FOR IMMEDIATE RELEASE
Washington, D.C., March 4, 2013 — The Securities and Exchange Commission today issued a Risk Alert on compliance with its custody rule for investment advisers and it also issued an Investor Bulletin about the rule, which is designed to protect advisory clients from theft or misuse of their funds and securities.
The alert by the SEC’s Office of Compliance Inspections and Examinations (OCIE) comes after a review of recent examinations where significant deficiencies were identified showed custody-related issues in about one-third of the firms examined. The advisers’ deficiencies included:
- Failure to recognize that they have custody, such as situations where the adviser serves as trustee, is authorized to write or sign checks for clients, or is authorized to make withdrawals from a client’s account as part of bill-paying services
- Failure to meet the custody rule’s surprise examination requirements
- Failure to satisfy the custody rule’s qualified custodian requirements, for instance, by commingling client, proprietary, and employee assets in a single account, or by lacking a reasonable basis to believe that a qualified custodian is sending quarterly account statements to the client.
In addition, for advisers to audited pooled investment vehicles, the examinations found some failed to meet requirements to engage an independent accountant and demonstrate that financial statements were distributed to all fund investors.
“Because the safeguarding of assets is central to investor protection, it is critical that investment advisers follow our rules when they maintain custody of their clients’ funds,” said SEC Chairman Elisse B. Walter.
“We take deficiencies in this area very seriously and want to put advisers on alert about the importance of complying with the custody rule,” said OCIE Director Carlo V. di Florio. “It is a key component of our investment adviser examination program.”
The alert notes that the recent findings of custody deficiencies have resulted in a range of actions. These included remedial measures by advisers, such as drafting, amending or enhancing their written compliance procedures, policies or processes, changing their business practices, or devoting more resources or attention to custody issues. OCIE’s National Exam Program also has made referrals to the SEC’s Division of Enforcement where appropriate.

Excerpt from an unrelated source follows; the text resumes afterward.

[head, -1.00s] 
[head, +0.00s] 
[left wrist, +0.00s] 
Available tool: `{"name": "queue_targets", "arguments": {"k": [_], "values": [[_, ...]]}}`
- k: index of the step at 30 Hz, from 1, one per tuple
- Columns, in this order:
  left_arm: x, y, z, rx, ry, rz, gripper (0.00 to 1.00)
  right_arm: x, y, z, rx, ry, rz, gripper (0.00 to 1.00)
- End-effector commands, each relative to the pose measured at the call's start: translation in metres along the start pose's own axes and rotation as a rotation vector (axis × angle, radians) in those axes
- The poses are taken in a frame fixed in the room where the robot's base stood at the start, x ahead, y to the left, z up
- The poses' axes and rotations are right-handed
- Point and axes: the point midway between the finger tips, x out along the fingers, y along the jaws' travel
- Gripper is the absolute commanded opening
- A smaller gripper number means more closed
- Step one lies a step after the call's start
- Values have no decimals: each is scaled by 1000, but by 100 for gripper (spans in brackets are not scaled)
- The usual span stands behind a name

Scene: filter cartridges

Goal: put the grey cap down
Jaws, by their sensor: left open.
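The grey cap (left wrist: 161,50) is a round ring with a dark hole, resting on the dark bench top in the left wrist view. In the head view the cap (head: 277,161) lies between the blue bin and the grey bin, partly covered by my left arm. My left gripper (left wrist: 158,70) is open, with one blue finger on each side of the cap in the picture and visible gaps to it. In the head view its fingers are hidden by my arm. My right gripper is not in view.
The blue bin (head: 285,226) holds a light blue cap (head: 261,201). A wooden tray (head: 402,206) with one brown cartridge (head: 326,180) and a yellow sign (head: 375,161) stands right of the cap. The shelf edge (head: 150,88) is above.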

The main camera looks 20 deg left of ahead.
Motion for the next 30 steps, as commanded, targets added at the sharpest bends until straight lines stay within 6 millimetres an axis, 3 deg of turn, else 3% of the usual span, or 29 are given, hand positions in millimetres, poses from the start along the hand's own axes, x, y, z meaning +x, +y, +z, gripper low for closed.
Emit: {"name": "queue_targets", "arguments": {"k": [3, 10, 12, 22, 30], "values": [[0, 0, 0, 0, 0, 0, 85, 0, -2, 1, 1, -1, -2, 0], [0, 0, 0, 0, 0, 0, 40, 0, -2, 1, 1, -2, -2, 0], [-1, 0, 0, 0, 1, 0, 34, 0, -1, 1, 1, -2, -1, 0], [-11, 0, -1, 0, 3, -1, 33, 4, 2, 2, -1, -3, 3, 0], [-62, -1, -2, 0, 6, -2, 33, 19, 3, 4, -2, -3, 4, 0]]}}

The bulletin by the SEC’s Office of Investor Education and Advocacy (OIEA) describes the requirements of the custody rule, including the requirement for custodians to send account statements to investment advisory clients at least every quarter. The bulletin notes that even though the custody rule provides enhanced protections to investors, it is not a substitute for investors’ own oversight and monitoring of their investments.
“Investors should always ask questions — including questions about the custody issues discussed in this Investor Bulletin — when considering an investment,” said OIEA Director Lori Schock. “Asking questions and monitoring investments are key ways to protect yourself from investment fraud.”